The in-betweens are Sean Connery, leaning toward the brute end, and Pierce Brosnan, leaning toward the gentleman end. Since these two manage, to some extent, to win the brute-vs-gent juggling game, these are the two "good Bonds." Early returns suggest that Daniel Craig's Bond is very close to the Connery level - a lot of brute tempered by just enough gent. (George Lazenby is a special case for many reasons, including some surprising ones, which I'll discuss when I come to his film. He's not on this spectrum at all.)

It's significant that the film Bond was not allowed to get really glum about his line of work until Brosnan took the role (something I'm sure some viewers dislike, but which I find enriches the character). The Brosnan Bond would be a little unhappy about the thug aspects, because it's the gentleman-spy aspects he does best. On the other hand, Connery always seemed most at ease strangling someone or beating them or blowing something up, and always looked vaguely disconcerted when called upon to be inconspicuous. The Connery Bond is the correct Bond to protest that a little diamond smuggling is beneath the department's notice, too small a fish; the Brosnan Bond would probably have welcomed a chance to do what M calls "plain, solid work" and not have to save the world for a change.

Still, this two-Bonds-in-one theory doesn't really please some purists, and the fight goes on: Some people really believe that the Connery Bond is definitive and dislike all others as impostors; some believe that the Brosnan Bond is their ideal finally realized and no one else has been as satisfactory in the part.

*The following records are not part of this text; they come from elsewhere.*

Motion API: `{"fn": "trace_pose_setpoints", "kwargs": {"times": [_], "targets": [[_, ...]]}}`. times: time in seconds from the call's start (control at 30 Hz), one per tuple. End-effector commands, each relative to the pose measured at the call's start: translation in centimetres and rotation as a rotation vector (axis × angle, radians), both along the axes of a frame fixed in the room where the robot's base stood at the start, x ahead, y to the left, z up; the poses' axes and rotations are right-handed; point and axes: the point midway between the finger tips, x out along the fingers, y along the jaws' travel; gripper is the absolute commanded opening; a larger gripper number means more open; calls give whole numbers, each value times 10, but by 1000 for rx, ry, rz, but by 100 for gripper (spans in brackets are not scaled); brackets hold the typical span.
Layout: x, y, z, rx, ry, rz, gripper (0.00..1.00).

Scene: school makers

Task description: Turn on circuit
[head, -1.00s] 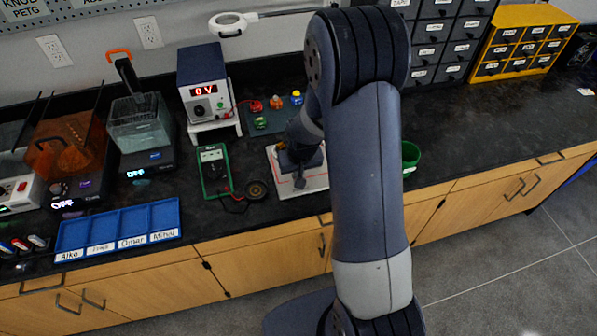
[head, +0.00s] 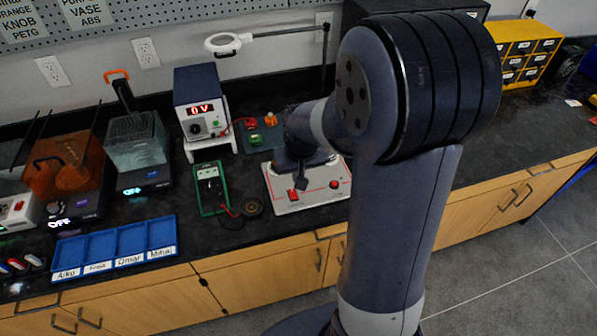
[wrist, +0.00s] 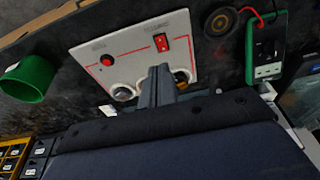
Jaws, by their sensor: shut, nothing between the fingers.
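A white circuit panel (head: 312,202) lies on the dark bench with a red rocker switch (head: 293,194) near its front left and a round red part (head: 334,184) to the right. In the wrist view the panel (wrist: 131,48) shows the rocker switch (wrist: 160,43) and the round red part (wrist: 106,60). My gripper (head: 300,184) is over the panel, close to the rocker switch. In the wrist view my gripper (wrist: 160,70) is shut and empty, its tips just below the switch in the picture. Contact cannot be told. My arm hides part of the panel's back.
A power supply (head: 199,90) reading 0 V stands behind. A green-framed multimeter (head: 210,188) and a round black part (head: 252,206) lie left of the panel. A blue tray (head: 120,246) is further left. A green cup (wrist: 27,80) shows beside the panel.

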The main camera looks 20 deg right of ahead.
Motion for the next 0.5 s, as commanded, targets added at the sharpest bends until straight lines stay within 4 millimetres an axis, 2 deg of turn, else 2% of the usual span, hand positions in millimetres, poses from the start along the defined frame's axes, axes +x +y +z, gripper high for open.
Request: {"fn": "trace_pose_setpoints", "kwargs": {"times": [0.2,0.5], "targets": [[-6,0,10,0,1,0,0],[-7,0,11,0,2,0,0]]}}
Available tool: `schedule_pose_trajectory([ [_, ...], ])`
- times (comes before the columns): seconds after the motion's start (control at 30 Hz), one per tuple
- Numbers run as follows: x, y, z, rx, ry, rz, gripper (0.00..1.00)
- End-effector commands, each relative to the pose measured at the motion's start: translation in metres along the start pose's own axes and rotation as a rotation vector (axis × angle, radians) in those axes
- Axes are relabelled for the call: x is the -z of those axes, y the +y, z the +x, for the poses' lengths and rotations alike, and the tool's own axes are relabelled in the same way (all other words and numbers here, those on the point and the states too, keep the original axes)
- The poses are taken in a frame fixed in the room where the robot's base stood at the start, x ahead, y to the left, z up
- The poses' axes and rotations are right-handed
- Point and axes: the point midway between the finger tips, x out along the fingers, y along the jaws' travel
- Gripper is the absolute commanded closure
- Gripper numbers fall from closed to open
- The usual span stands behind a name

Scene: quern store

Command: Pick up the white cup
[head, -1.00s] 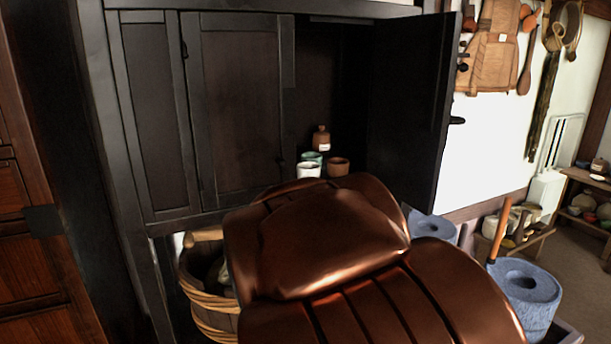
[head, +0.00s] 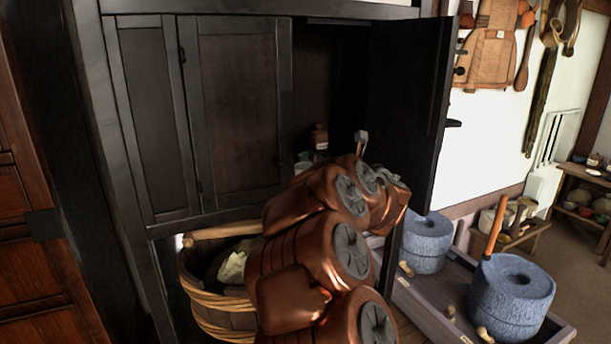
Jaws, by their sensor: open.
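The white cup (head: 302,167) stands inside the dark cabinet's open right compartment, mostly hidden behind my arm; only a small pale part shows. A green cup (head: 305,156) is just behind it, also partly covered. A brown bottle (head: 319,137) with a pale label stands farther back. My gripper (head: 364,150) is at the end of my copper-coloured arm, in front of the compartment and to the right of the white cup. Its jaws are open, with one grey finger pointing up. The rest of the gripper is hidden by the arm.
The cabinet's open door (head: 412,120) stands close on the right of my gripper. A closed door (head: 240,110) is on the left. Below are a wooden bucket (head: 215,310) and a tray (head: 437,318) with blue-grey querns (head: 512,300).

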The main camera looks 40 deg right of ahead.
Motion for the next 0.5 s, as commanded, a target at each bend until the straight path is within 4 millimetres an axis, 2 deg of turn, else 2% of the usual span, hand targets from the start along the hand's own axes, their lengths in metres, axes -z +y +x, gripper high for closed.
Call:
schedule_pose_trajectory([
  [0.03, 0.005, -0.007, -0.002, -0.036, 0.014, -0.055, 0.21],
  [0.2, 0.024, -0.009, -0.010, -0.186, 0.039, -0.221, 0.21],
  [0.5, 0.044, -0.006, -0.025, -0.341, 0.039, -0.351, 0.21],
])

I'm primarily of the Brosnan school, just so you know my biases. (Again, early returns for this Craig fellow are promising.) I'm not opposed to Connery, but I prefer the gentleman spy to the blunt instrument. When Brosnan announced he wouldn't be doing Bond anymore, I finally understood why some people grew disgruntled with Bond when Connery left. I felt like I really didn't care who they replaced Brosnan with because it couldn't possibly be as good. But I may yet be proven wrong.